A test suite can achieve 80–90% coverage while testing almost no meaningful logic.

For example:

Assertions may be weak
Tests for edge cases may not exist
Tests may simply execute methods without validating outcomes

This creates a false sense of security.

Mutation Testing Tools

Mutation testing is particularly valuable in large enterprise environments where:

Legacy systems evolve over years
Refactoring risk is high
CI/CD costs are substantial
Test suites become bloated over time

Mutation testing tools like PIT for Java and mutmut for Python are known to many engineering teams, but adoption often remains limited because mutation testing can be:

slow
brittle
hard to interpret at scale

What teams actually need is not just a mutation testing engine — but a complete understanding of test quality across the codebase.

That means combining:

line coverage
branch coverage
mutation score
test strength

into a single actionable report.

What Is Test Strength?

In mutation testing one needs to distinguish two concepts:

Test strength: represents the percentage of executed mutations your tests kill
Mutation score: represents the percentage of mutations your tests kill

Whereas test strength tells you how good the tests are that you have, the mutation score tells you how good your test suite is in detecting regressions on your entire codebase.

For example:

90% test strength → strong tests
70% test strength → good tests
50% test strength → weak tests

What surprises many teams is this:

You may have tests with 80% test strength, but if you have only very few of them they may only achieve 50% coverage then your mutation score will be low.

This means you have good tests, but they only cover small parts of the codebase and won’t catch regressions in the remaining parts.

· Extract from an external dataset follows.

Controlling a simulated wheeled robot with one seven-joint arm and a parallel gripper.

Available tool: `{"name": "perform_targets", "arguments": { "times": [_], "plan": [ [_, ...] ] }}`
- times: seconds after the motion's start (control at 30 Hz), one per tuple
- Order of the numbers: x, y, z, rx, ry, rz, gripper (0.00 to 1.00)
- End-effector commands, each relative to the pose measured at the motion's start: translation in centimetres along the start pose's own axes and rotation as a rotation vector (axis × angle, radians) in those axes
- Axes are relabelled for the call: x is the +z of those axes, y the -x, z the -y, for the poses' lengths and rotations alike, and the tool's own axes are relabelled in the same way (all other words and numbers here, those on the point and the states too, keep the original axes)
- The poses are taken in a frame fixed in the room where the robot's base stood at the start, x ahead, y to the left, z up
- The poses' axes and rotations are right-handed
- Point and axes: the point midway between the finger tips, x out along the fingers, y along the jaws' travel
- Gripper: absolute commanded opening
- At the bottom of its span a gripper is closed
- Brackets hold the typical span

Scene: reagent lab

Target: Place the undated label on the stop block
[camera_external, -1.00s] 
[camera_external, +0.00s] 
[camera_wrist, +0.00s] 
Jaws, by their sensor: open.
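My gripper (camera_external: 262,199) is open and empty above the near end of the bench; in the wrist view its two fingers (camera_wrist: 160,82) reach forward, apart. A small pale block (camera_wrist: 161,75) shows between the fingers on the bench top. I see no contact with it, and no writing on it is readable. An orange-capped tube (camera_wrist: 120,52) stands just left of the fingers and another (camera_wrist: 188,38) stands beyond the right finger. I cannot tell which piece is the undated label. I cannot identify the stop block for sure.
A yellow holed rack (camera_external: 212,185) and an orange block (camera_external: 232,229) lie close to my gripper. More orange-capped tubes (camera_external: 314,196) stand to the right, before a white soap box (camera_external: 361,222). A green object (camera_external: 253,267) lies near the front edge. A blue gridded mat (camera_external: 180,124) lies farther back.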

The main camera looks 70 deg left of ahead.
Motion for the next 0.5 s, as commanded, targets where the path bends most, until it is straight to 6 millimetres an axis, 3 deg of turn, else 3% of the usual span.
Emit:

Conversely, you may have a line coverage of 80%, but if your tests have only a test strength of 50% then your mutation score will be poor.

This means that your tests execute most of the code, but their assertions are not strong enough to catch most regressions.

This is why mutation testing is increasingly used in:

compliance reviews
release readiness checks
modernization programmes
critical production systems

Why Mutation Testing Matters for Engineering Leaders

For engineering managers, DevOps teams, and platform leads, mutation testing is not just about quality.

It’s about efficiency.

A weak test suite creates hidden operational costs:

bloated CI/CD pipelines
wasted compute
developer time wasted in waiting for CI/CD jobs to finish
increased cycle time
developer time spent maintaining low-value tests
regressions escaping despite “good coverage”

The key question becomes:

Is your test suite actually protecting production — or just burning compute?

Mutation testing helps answer that quantitatively.

Introducing Diffblue Test Quality Agent

Diffblue built Diffblue Test Quality Agent to help engineering teams understand the real effectiveness of their tests.

Instead of relying on coverage alone, the agent analyses your Java or Python codebase and produces a report showing:

Line coverage
Branch coverage
Test strength
Mutation score

all together in a single view.

This gives developers and tech leads a clear picture of:

where tests are strong
where they are superficial
and where regressions are most likely to escape

The workflow is fully autonomous and available free of charge.

From Assessment to Action

For many teams, mutation testing reveals an uncomfortable truth:
their test suites are weaker than they thought.

But that insight is valuable.

Once weak areas are identified, teams can:

strengthen assertions to improve regression protection
remove low-value tests
or generate missing tests automatically

This is where the broader Diffblue platform comes in — helping teams move from:

assessing test quality
to autonomously improving it at scale

Final Thoughts

Mutation testing is rapidly becoming one of the most important metrics in modern software engineering.

Because ultimately:

line coverage measures activity
mutation testing measures confidence

And confidence is what engineering teams actually need when deploying production software.

If you want to understand whether your Java or Python tests are truly catching regressions — not just inflating coverage numbers — mutation testing is the place to start.